→ **WHAT NEEDS TO BE DONE**: Everything from the line with "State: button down" to the end of the data should be restated word for word, and nothing before it.

----------

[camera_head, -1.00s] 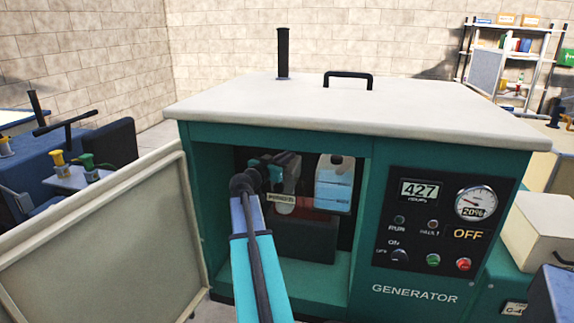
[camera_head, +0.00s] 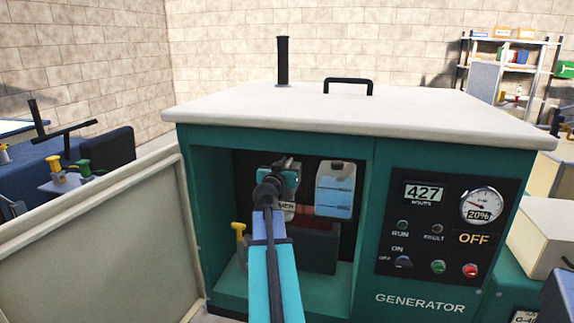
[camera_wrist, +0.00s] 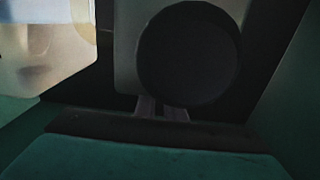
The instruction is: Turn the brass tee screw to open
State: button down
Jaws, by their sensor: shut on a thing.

----------

→ **FULL SOLUTION**:
State: button down
Jaws, by their sensor: shut on a thing.

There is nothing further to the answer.